La modernité juive s'est déployée entre les Lumières et la Seconde Guerre mondiale, entre les débats qui ont préparé l'Émancipation et le génocide nazi. Pendant ces deux siècles, l'Europe en a été le cœur ; sa richesse intellectuelle, littéraire, scientifique et artistique s'est révélée exceptionnelle. Mais la modernité juive a épuisé sa trajectoire. Après avoir été un foyer de la pensée critique du monde occidental, les juifs se sont retrouvés, par une sorte de renversement paradoxal, du côté de la domination. Les intellectuels ont été rappelés à l'ordre et les subversifs se sont assagis, en devenant souvent des conservateurs. L'antisémitisme a cessé de modeler les cultures occidentales, en laissant la place à l'islamophobie, la forme dominante du racisme en ce début du XXIe siècle. Transformée en " religion civile " de nos démocraties libérales, la mémoire de l'Holocauste a fait de l'ancien " peuple paria " une minorité respectable, distinguée, héritière d'une histoire à l'aune de laquelle l'Occident démocratique mesure ses vertus morales.
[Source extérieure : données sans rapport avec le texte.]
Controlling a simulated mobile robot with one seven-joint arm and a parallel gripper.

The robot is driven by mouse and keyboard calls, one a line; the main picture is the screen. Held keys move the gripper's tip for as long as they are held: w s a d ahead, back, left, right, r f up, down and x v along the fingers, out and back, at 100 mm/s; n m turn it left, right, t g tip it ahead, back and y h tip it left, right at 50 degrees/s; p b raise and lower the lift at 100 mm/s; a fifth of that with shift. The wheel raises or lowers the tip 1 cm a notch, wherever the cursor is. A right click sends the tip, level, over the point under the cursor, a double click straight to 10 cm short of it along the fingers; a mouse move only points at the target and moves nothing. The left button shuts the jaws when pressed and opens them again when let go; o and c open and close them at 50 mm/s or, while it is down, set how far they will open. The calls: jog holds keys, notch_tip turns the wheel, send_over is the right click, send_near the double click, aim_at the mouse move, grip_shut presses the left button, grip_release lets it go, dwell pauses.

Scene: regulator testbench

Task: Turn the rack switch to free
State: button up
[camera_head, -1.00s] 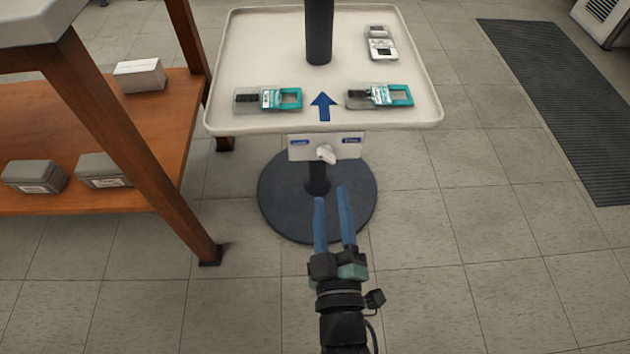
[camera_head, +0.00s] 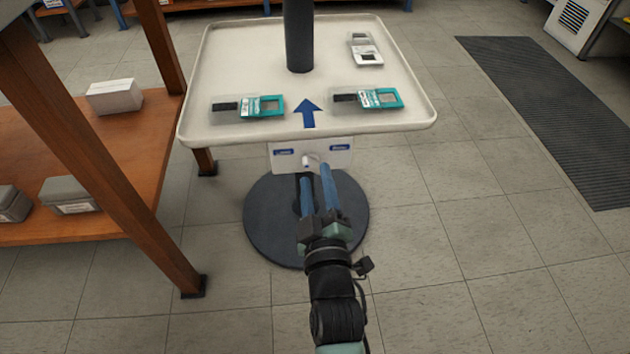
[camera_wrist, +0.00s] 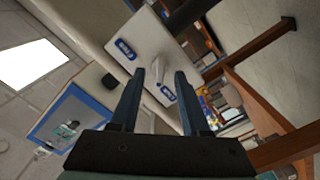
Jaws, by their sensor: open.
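The rack switch is a white knob (camera_head: 309,160) on a white plate (camera_head: 341,154) under the front edge of the tray.
The white tray (camera_head: 240,62) on a dark post (camera_head: 299,40) carries several small devices and a blue arrow. A round dark base (camera_head: 262,225) stands below. A wooden shelf (camera_head: 150,150) with boxes is close on the left. The floor on the right is clear up to a dark mat (camera_head: 550,110).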

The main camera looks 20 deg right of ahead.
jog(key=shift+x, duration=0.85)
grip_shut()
Dans cet essai novateur, Enzo Traverso analyse cette métamorphose historique. Son bilan ne vise pas à condamner ou à absoudre mais à réfléchir sur une expérience achevée, afin d'en sauver le legs, menacé tant par sa canonisation stérile que par sa confiscation conservatrice.
Enzo Traverso est né en Italie en 1957, il a enseigné les sciences politiques à l'Université de Picardie Jules Verne. Il est professeur de sciences humaines à Cornell University (New York). Il est l'auteur de plusieurs ouvrages traduits en une quinzaine de langues. Parmi ses derniers travaux, Le Totalitarisme (Seuil, 2001), La violence nazie (La Fabrique, 2002), À feu et à sang. La guerre civile européenne 1914-1945 (Stock, 2007 ; Hachette-Pluriel, 2009). À La Découverte, il a publié Les Juifs et l'Allemagne (1992), L'Histoire comme champ de bataille. Interpréter les violences du XXe siècle (2010, 2012), La Mélancolie de gauche. La force d'une tradition cachée, XIXe - XXIe siècle (2016), et Révolution. Une histoire culturelle (2022).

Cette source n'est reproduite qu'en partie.